My Favorite Room with Heather Abraham

Each issue, HOME goes inside the room of one of our favorite Pittsburghers.

When Heather Abraham and her husband, Frank Trabucco, bought their 1930s-era home on Mt. Washington six years ago, they were smitten with it — quirks and all. 

“I think we loved everything about it,” says Abraham, a news anchor on KDKA-TV and host of “Pittsburgh Today Live.” “I mean, we knew it needed some things done — it wasn’t a brand-new house — but it just had this feel that it was ours.”
 


 

As the years went by, and the couple added to their family — daughters Lila and Sonni are 4 years old and 18 months, respectively — some of the home’s eccentricities, even the ones they once found charming, started to grow stale.  
 


 

Of particular consternation was the galley kitchen, a narrow walled-off space that Abraham says prevented the family from eating — and spending time — together. Despite an attempt to make the kitchen more appealing by adding a chalkboard-paint wall and some toys, Abraham says it was increasingly difficult to keep an eye on the kids if they wandered into another room while she was cooking.  
 


 

“If they were in the living room and I heard a loud thump, it could have been nothing, it could have been something,” Abraham says. “It was just getting very stressful to do normal things like wash the dishes.” 

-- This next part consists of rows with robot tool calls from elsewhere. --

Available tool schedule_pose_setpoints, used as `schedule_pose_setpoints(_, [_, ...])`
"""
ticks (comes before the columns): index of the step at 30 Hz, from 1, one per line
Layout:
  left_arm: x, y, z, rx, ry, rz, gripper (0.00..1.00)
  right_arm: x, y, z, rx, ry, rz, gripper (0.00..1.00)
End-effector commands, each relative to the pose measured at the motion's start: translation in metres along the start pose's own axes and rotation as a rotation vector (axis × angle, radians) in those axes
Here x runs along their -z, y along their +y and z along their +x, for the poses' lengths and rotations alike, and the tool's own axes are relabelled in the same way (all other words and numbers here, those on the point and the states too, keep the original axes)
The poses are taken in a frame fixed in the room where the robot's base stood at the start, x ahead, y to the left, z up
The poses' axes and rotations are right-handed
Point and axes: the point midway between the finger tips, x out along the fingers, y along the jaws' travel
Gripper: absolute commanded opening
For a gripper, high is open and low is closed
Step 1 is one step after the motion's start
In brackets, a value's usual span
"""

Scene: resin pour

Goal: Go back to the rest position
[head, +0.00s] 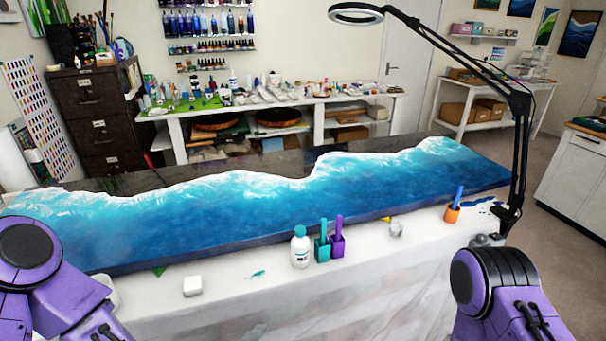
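Purple links of my left arm show at the lower left of the head view, and purple links of my right arm show at the lower right. Both arms are folded low at the near side of the table. Neither gripper is in the picture. The blue and white resin wave slab (290,205) lies along the table. A white bottle with a teal cap (300,250) stands at the slab's front edge. Beside it are a teal cup (322,250) and a purple cup (337,245), each with a stick of its own colour.
An orange cup (452,214) with a blue stick stands at the right, near the black ring lamp's (520,130) base. A white block (193,286) lies on the plastic-covered table front (250,310). A crumpled grey piece (396,229) lies right of the purple cup.

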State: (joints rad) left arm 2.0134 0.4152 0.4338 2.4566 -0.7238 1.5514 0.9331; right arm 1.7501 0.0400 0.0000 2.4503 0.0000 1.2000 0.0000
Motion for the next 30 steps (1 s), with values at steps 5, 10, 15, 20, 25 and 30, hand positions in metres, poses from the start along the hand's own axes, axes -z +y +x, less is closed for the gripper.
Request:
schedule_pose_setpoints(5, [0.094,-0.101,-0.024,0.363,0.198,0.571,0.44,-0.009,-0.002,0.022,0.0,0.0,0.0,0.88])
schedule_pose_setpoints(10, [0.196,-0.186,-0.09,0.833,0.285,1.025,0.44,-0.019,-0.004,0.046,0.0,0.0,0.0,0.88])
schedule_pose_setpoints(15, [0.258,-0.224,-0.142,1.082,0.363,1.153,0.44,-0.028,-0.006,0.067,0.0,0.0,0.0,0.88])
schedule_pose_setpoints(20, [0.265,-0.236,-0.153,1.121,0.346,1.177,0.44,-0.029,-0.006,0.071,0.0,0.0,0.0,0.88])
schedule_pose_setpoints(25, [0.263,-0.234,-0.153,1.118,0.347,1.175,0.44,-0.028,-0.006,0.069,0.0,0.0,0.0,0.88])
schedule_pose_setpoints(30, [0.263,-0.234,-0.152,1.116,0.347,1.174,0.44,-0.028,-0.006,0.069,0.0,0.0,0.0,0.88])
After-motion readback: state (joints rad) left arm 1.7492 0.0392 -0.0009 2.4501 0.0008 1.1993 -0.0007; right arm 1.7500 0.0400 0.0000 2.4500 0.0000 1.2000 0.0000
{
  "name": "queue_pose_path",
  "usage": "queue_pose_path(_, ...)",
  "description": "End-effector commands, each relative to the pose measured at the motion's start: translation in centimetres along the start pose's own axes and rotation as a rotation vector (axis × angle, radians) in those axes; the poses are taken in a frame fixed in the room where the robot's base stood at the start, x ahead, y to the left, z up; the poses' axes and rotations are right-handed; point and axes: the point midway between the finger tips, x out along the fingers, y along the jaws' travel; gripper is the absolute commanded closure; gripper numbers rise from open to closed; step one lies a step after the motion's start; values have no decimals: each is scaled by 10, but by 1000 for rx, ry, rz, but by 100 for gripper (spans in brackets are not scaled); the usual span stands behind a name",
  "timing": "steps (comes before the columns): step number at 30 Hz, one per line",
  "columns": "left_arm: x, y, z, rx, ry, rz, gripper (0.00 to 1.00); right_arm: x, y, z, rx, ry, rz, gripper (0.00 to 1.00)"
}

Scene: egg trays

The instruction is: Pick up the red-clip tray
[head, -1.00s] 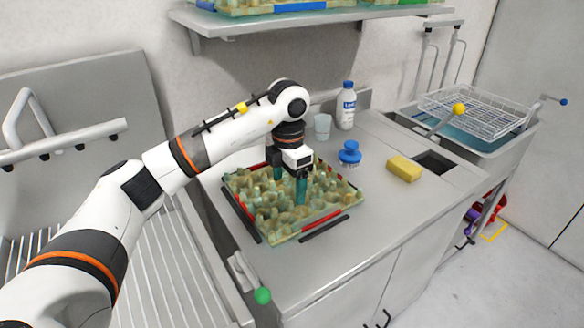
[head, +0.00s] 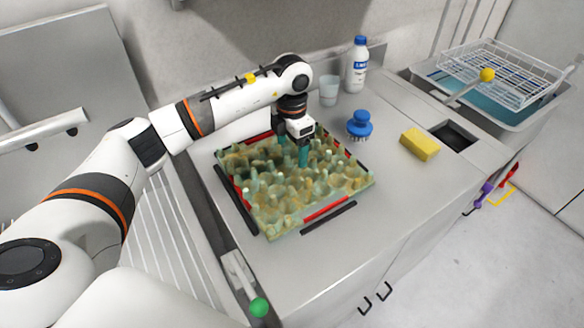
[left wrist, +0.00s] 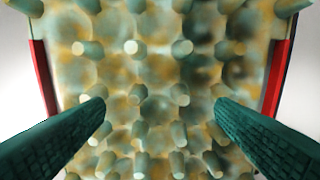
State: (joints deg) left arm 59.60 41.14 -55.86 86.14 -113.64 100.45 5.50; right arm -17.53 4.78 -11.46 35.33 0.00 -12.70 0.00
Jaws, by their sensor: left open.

By the time the summer of 2018 rolled around, Abraham says she felt as though she were on the popular HGTV show “Love It or List It.”  

“We said, ‘OK, we should either move, or we should renovate and see if we still love it. If we don’t, then we’ll move,’” she says. 

Ultimately, Abraham and Trabucco, a city of Pittsburgh firefighter, decided to love it. 
 


 

In August, they began a major overhaul of the kitchen. BKG Design, which has locations in West View and Whitehall, designed the new kitchen’s layout, which included replacing the dark and dated cabinets with more contemporary white versions and adding a much-desired pantry to an empty nook. 

While Abraham says she knew what she wanted in cabinetry, choosing the hardware proved to be tricky. There was a lot of back and forth between husband and wife. “There are so many options and you can’t see all of them in the store,” Abraham says. “You kind of have to go by what you see online. There was a lot of Instagramming going on.”
The couple eventually settled on 7-inch-long, brushed oil-rubbed bronze pulls, which give the kitchen a rustic-modern feel. Complementing the hardware are new granite countertops in earthy shades of brown and blue. Of this choice, Abraham had no doubts. 

“When I saw it in the warehouse, I fell in love with it,” she says with a laugh. “I didn’t know you could fall in love with granite, but when I saw it, I knew it was mine.” 
 


 

The couple also replaced the first floor’s original, albeit squeaky, boards with new hardwood floors in a rich maple picked up from Lumber Liquidators. 

“I felt really bad covering up (the original hardwood), but we were afraid to pull it up,” Abraham says. “There was a part of me that said, ‘Ugh, this just feels wrong.’”  

One of the biggest difference makers, however, came from when TRAC construction, which also installed the floors and added recessed lighting, knocked out the wall between the kitchen and the dining room. In its place is a spacious island with seating that gives the family an uninterrupted view of the home’s first floor. 
 

“Now we can have the news on in the living room, or cartoons on for the kids, and be sitting in the kitchen, or making breakfast or dinner, and it feels like we’re all together — which is what we wanted,” Abraham says.

Construction took more than four weeks, in which the family spent most of the time living upstairs, doing dishes in the bathroom and ordering pizza for dinner. Occasionally, a neighbor would invite them over for dinner. 

Abraham jokes that by the time the last week of construction rolled around, she was ready to lose her mind. The end result, though, was worth it, she says. 

“The whole family can be in the kitchen and it doesn’t feel crowded anymore,” Abraham says. “My girls can sit on the counter. We make pancakes on the weekend. It’s such a life improvement.”